On today’s date, in 1858, Mendelssohn's "Wedding March" was played for the first time. The occasion was the wedding of Queen Victoria's daughter, Princess Victoria, to the crown prince of Prussia. Since then, how many millions of brides have marched down the aisle to that music?

Do all those brides know what that their lives are drastically changing? Do they know that they will be a different person in twenty years that they would have been had they married someone else?

Yesterday, in the One Year Bible, we read how Jacob prophesied over each of his sons. He described what their descendants would be like after his death. How did he know these things? Because he was their father and had, for their entire lives, observed them carefully. He was concerned with the attitudes, characteristics and behaviors he had observed in each of them and how these would keep impact them and their descendants.

Jacob was fathering his elderly children, even though he was about to die. The reason for this is clear: covenant is about the people who come after us, about the quality of our descendants’ spiritual lives.

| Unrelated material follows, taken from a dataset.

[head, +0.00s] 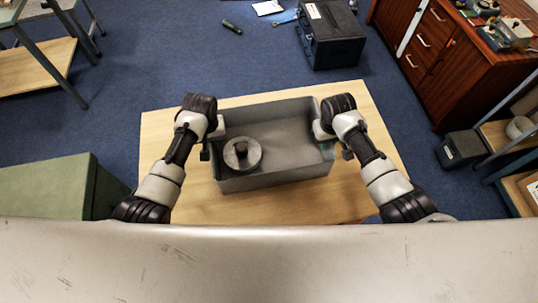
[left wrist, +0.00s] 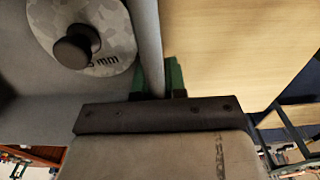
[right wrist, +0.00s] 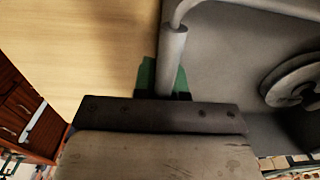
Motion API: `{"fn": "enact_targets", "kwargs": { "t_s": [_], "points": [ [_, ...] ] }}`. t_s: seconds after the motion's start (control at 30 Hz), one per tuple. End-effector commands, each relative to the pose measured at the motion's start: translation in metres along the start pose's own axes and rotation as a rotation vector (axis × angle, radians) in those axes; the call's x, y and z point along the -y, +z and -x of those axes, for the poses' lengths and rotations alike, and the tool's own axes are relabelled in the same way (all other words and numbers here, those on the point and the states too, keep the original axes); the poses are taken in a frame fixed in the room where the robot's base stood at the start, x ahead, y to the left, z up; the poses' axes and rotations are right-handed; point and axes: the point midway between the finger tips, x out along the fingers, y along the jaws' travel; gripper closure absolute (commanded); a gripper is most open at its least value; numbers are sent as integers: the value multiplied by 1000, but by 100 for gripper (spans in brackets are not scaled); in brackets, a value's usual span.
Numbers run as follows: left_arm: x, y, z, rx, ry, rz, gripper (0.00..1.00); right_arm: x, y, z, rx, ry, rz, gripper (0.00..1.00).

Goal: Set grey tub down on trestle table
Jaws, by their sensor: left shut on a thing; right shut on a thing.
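The grey tub (head: 290,171) is an open rectangular box over the light wooden top of the trestle table (head: 365,112). I cannot tell whether it touches the wood. A round grey part with a dark knob (head: 242,153) lies in its left half; it also shows in the left wrist view (left wrist: 108,30). My left gripper (head: 215,130) is shut on the tub's left rim, its green-lined fingers on both sides of the edge (left wrist: 155,75). My right gripper (head: 320,130) is shut on the right side, around a grey bar or rim (right wrist: 170,60).
A green box (head: 45,187) stands close at the table's left. A black case (head: 332,35) is on the blue floor behind it. A wooden cabinet (head: 432,45) stands at the right back. Bare tabletop shows around the tub.

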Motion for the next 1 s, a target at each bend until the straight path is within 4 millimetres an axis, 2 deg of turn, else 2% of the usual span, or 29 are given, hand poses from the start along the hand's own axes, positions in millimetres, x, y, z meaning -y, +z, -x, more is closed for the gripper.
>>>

Jacob knew what millions of brides have not known, marching down the aisle to Mendelssohn’s music: our choices create huge shifts in the history of the world. As God’s children, we are responsible for those choices and for the impact of those choices. We are stewards and trustees of our family, the covenant and the power of God’s life within us.

Today, the Old Testament reading in the One Year Bible leaps ahead four hundred years, where we can observe the impact of the actions of Jacob’s sons upon the future.

How important it is for us to honor the beginning stages of things. As the music is playing and we are enthralled with the festivities, we must remember that the real work begins the following day, when we must remain true to the course of action we have committed ourselves to take.

In parenting, being disciples, taking up the responsibilities of citizenship – in all the joys and labor of adult life, a force moves through us that renews the world and “fits us for heaven.”

The Greeks called it ZOE; Jesus called it Eternal Life.